Erik's character is among the most simultaneously compelling and horrifying ones I've read. I love the way Leroux does not treat him as a mere boogie-man, but gives the readers multiple insights to a complex personality. I found myself amused at the Phantom's practical jokes and ingenuity (such as the banknote affair and Carlotta's unfortunate croaking performance), horrified at his vengeance, impressed by his mastery over the secrets of the opera house, and softened by his slavish love for Christine. Should I be repulsed by his evil deeds and dark past or moved to pity? Erik's character is truly one larger than life.
Raoul's character was really my only disappointment. I could not bring myself to like or empathize with him at all and liked Christine less for returning his love. He came across as a spoiled brat who had never been denied anything in his life and cannot comprehend why Christine doesn't throw herself at him whenever he snaps his fingers. He insults Christine cruelly in fits of jealousy and is scarcely less obsessive than the Phantom, but in a sniveling, childish manner. I also hated his refusal consider the Phantom's plight as described by Christine, never allowing pity to soften his desire to kill Erik out of pure jealousy (and he does, indeed, take a gunshot at him when given the chance).

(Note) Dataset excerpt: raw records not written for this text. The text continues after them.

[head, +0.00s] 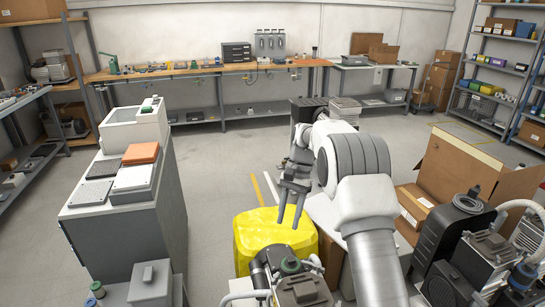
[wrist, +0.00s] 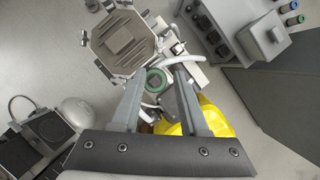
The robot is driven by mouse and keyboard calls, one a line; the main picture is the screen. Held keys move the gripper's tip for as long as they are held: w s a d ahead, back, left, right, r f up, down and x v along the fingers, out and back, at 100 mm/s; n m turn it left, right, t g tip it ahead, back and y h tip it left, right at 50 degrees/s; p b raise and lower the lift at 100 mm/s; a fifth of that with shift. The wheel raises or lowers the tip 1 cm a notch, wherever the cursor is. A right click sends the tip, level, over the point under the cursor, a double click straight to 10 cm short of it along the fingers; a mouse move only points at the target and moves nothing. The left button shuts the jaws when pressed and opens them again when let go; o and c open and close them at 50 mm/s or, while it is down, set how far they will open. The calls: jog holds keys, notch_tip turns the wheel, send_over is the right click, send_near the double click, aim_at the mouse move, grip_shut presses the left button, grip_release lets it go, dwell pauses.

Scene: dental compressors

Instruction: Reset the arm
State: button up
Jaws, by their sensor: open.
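My arm reaches out from the lower right of the head view. My gripper (head: 288,218) hangs pointing down above the yellow bin and the compressor parts in front. Its two fingers are apart and nothing is between them in that view. In the wrist view my gripper (wrist: 160,82) also shows open, with a green-ringed knob (wrist: 156,80) seen between the fingers, below them. The fingers do not visibly hold anything.
A yellow bin (head: 262,240) and a compressor (head: 300,290) stand below my gripper. A grey cabinet (head: 120,225) is at left, an open cardboard box (head: 460,165) and dark compressor (head: 445,235) at right. The floor (head: 220,165) behind is clear up to the workbench (head: 190,71).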

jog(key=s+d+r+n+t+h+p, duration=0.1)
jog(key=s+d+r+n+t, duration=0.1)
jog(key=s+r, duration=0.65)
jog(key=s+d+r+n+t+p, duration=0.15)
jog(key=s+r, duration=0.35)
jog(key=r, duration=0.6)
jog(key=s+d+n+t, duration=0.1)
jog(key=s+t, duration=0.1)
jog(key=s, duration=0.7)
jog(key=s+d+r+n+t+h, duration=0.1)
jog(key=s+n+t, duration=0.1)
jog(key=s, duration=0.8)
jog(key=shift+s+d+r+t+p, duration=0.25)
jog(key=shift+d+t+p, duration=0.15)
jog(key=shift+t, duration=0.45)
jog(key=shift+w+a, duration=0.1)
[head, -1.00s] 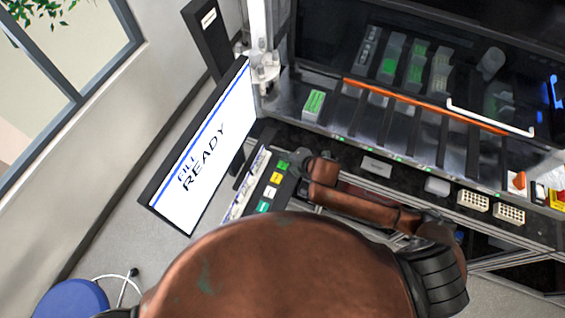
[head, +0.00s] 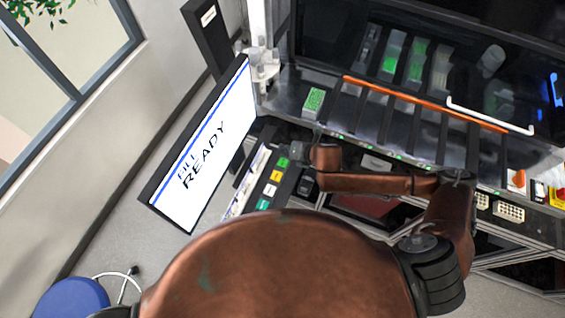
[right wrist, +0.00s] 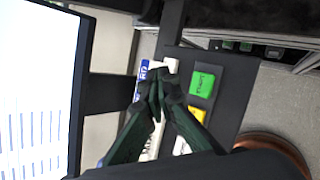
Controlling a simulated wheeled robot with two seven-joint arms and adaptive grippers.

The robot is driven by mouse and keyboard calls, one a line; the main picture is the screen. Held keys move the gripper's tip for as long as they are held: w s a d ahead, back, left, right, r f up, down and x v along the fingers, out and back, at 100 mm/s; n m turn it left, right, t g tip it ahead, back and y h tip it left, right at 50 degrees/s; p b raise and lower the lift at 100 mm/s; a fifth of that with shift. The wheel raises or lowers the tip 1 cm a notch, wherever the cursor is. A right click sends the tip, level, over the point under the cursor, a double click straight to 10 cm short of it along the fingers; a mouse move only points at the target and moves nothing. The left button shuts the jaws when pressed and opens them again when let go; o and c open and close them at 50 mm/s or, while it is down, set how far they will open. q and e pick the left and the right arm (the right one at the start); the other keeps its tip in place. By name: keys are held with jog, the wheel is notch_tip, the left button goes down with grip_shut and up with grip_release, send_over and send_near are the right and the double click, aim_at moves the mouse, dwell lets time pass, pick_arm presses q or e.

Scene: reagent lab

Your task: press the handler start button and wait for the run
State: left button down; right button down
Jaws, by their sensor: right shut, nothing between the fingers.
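The button panel (head: 285,190) is a dark strip beside the monitor, with a green button (head: 283,162) at its far end and yellow, white and teal buttons below. In the right wrist view the green button (right wrist: 203,84) carries a dark label that looks like START. My right gripper (right wrist: 158,78) is shut and empty. Its fingertips appear left of the green button in that view, over the panel's edge, not over the button. The height gap cannot be judged. My left gripper is not in view.
The liquid handler deck (head: 345,110) holds several racks behind an orange bar (head: 425,104). A red-and-yellow button (head: 557,197) sits at its far right. White well racks (head: 509,211) are along the front. A blue stool (head: 72,299) stands at lower left.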

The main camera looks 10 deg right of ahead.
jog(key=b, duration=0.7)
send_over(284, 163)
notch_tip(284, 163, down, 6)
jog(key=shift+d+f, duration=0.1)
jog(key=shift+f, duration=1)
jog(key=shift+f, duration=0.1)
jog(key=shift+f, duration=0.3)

It is obvious that the Phantom could have killed Raoul in a heartbeat once within the opera house, but he displays amazing self-restraint when it comes to his rival, especially given his seemingly super-human capabilities.
I would recommend this book to anyone, "Phans" and those with no prior exposure to the story. Perhaps it is not top-notch literature, but a very entertaining book nonetheless. It is an intriguing read with incredible characters, a book difficult to put down and a story difficult to forget!